Pros and Cons of Seller Finance

by Brooke 6. January 2010

There are several ways that you can work toward owning your own home.  If you don’t want to go through a lender or bank institution, then considering seller finance may be a better option.  However, before you jump into this opportunity, you want to make sure that it can provide you with the best alternatives to buying the real estate that you desire.  Understanding both the pros and cons of this option can then help you to get the assistance you need. 

The main problem that is associated with seller finance is based on the obligations that the current seller has.  If they have a mortgage, then they are required to pay this off first.  If you decide to buy the home from them, then you will be paying off what is owed on the home to the mortgage company, unless the seller already owns the home.  In most instances, this will stop the seller and the buyer from arranging a situation where you can pay directly to the home owner instead of to a bank. 

The payment arrangement for seller finance then becomes the main complication that is associated with selling a home.  Because most sellers don’t want to create a long term agreement with a buyer, they will require a down payment that states you should pay a certain amount of money up front.  There are certain contracts that provide you with other options, such as a lease to own program.  You will want to know how to work into a payment plan with the seller unless you can buy the house up front.  This will allow you to buy the home without the use of a mortgage company. 

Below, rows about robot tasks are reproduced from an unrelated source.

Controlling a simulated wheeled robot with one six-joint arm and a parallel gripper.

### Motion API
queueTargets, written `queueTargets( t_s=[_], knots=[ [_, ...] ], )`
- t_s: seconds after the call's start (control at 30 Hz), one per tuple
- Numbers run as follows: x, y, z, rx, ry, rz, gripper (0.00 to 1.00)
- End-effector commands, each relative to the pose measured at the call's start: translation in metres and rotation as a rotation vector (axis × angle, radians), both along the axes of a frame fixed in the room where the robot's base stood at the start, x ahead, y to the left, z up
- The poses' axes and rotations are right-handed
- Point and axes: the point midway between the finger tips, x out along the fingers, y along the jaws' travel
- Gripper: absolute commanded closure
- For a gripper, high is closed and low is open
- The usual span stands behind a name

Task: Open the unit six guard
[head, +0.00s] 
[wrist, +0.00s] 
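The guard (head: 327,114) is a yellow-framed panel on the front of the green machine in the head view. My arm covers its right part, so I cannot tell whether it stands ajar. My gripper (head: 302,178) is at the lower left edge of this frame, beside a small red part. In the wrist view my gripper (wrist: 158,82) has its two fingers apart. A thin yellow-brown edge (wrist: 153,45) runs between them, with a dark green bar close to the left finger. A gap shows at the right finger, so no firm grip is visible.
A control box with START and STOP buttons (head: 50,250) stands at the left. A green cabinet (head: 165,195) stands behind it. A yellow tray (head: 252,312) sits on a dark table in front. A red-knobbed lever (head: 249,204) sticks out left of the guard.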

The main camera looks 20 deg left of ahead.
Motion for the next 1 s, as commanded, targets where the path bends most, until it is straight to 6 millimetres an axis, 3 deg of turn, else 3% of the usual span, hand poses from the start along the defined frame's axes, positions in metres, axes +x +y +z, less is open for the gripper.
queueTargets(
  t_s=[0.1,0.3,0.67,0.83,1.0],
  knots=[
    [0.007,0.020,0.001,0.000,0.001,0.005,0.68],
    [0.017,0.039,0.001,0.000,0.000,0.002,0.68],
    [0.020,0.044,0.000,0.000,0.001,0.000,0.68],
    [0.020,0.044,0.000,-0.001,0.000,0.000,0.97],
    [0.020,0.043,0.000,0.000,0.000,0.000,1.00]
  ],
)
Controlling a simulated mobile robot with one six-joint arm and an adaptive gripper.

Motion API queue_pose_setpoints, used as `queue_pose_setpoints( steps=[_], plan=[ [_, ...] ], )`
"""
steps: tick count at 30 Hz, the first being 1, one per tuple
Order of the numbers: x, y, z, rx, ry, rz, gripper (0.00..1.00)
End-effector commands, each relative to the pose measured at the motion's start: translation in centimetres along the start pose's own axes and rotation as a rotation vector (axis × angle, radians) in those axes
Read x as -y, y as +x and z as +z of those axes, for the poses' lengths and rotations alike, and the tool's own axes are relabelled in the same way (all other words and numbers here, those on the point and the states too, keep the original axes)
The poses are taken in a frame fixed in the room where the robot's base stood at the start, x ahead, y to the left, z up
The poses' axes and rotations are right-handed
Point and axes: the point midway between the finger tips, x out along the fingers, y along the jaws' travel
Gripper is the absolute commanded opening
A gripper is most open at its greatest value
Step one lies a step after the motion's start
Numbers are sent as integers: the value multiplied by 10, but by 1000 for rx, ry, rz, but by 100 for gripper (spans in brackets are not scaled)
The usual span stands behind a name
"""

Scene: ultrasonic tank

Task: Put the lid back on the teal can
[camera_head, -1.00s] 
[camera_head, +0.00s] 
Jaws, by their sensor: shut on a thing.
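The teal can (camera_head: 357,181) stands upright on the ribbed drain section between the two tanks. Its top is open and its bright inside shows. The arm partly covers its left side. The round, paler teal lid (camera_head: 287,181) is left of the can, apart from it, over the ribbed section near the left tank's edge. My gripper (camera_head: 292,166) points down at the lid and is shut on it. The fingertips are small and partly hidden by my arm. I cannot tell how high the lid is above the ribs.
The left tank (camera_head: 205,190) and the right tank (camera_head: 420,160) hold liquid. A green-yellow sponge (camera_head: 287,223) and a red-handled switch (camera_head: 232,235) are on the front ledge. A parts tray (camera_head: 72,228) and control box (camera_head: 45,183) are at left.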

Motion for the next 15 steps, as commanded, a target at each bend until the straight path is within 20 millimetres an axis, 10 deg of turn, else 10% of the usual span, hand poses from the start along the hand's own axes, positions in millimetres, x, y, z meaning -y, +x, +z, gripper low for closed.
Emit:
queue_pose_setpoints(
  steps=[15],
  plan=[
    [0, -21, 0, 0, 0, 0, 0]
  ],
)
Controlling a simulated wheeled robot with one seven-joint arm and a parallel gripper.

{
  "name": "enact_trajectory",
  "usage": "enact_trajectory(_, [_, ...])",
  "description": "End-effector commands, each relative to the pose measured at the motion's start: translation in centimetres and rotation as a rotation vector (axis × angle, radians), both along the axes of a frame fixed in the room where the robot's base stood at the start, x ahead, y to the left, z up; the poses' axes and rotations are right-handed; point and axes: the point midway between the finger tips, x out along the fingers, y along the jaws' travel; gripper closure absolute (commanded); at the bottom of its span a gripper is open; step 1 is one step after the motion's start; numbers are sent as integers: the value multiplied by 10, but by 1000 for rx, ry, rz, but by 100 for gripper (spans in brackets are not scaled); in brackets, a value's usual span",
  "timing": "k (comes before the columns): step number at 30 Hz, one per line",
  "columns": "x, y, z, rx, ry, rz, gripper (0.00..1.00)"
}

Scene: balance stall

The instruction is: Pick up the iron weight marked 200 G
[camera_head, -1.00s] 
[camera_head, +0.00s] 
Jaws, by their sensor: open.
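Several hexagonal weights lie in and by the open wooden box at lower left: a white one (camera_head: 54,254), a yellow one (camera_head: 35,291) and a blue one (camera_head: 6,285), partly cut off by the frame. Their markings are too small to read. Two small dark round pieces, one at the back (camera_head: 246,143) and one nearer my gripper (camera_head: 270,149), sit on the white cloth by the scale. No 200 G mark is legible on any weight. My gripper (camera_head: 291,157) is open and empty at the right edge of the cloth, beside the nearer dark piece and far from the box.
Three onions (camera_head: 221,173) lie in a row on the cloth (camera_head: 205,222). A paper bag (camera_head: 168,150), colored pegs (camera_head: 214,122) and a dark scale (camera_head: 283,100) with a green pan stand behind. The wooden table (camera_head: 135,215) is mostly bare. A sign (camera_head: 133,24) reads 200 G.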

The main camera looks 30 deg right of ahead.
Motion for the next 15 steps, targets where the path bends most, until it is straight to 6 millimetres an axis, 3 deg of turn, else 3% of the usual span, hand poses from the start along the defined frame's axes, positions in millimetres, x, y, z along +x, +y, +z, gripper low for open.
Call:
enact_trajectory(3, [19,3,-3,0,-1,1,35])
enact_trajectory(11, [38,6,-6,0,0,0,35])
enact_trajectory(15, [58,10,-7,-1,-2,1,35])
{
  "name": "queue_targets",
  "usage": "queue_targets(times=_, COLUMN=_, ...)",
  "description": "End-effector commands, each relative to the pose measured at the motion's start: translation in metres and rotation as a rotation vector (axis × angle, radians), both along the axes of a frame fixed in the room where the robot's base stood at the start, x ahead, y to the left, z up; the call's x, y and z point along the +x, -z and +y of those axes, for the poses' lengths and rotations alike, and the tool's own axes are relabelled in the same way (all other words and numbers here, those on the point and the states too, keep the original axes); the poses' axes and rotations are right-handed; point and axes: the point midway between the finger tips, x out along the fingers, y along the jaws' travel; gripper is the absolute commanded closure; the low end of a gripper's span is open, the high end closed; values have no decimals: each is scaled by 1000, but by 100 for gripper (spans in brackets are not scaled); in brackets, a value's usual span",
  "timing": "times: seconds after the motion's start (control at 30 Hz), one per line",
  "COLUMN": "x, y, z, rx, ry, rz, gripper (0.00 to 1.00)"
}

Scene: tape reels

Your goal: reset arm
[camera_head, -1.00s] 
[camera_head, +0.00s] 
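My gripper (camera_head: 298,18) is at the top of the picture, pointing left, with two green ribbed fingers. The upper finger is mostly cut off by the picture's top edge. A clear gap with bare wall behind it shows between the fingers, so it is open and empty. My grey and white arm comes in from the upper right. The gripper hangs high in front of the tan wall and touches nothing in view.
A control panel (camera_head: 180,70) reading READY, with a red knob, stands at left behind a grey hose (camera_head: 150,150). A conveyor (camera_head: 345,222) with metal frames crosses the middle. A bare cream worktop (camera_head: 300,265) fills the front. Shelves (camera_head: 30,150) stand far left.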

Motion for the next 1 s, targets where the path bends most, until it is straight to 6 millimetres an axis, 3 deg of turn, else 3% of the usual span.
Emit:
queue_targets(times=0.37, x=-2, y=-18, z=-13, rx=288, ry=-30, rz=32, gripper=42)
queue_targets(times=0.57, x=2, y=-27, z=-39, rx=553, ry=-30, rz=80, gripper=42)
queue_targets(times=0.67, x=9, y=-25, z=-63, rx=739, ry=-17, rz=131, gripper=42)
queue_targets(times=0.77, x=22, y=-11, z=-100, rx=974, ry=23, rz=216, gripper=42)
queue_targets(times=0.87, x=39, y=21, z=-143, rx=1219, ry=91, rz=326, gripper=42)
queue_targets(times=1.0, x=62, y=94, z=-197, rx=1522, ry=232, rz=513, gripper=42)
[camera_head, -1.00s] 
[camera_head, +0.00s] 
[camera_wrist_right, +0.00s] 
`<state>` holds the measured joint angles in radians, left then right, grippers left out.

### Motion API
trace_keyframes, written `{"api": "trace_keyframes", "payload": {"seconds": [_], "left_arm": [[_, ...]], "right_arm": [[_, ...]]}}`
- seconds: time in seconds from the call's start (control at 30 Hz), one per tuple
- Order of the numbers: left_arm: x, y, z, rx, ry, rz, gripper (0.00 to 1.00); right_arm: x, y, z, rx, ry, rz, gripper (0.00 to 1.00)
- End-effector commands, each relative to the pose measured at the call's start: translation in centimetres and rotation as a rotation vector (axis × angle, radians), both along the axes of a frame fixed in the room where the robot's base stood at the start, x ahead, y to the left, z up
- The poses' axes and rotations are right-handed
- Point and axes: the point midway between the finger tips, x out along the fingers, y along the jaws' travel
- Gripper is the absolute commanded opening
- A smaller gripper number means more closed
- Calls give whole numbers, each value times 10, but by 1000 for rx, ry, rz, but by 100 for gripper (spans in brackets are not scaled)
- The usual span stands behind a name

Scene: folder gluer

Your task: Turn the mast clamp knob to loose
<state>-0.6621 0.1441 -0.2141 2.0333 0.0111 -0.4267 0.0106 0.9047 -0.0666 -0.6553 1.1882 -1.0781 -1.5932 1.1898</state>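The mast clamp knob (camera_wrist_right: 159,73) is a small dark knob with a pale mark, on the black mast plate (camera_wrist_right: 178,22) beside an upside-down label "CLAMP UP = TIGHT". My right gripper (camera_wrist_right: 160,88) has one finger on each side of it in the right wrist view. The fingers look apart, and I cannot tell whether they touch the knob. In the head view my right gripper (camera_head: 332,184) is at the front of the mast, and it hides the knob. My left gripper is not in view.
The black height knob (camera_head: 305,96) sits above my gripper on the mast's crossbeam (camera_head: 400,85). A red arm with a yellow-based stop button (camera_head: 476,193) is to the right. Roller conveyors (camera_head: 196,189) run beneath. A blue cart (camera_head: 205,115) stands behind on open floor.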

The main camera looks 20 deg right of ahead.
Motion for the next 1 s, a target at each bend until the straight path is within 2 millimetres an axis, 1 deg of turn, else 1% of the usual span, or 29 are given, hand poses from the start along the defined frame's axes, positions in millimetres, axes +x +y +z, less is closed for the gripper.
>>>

Often times, the complications with seller finance will lead to alternative agreements so everyone can win with the purchase in the end.  For instance, if the seller isn’t concerned with moving out right away then you can begin to pay as an investment.  This works similar to a mortgage where you are required to make monthly payments to the seller who then pays the mortgage company.  If you don’t do this, then you default on your loan and are forced to foreclose.  You can also offer more opportunities to the seller of a home by providing higher interest rates or by paying a percentage of the loan to the seller.  For most that want to get rid of their home, this will offer a better deal than selling through an agent or company, which will help you to get into an arrangement that works for everyone. 

If you are considering seller finance, then you want to make sure that you know the stipulations before jumping into this type of real estate deal.  Knowing how this differs from a regular mortgage or from buying a home with a real estate agency as a liaison can then provide you with the correct investments and movements forward.  You will find that the seller finance available then allows you to get into the home you desire through an alternative contract.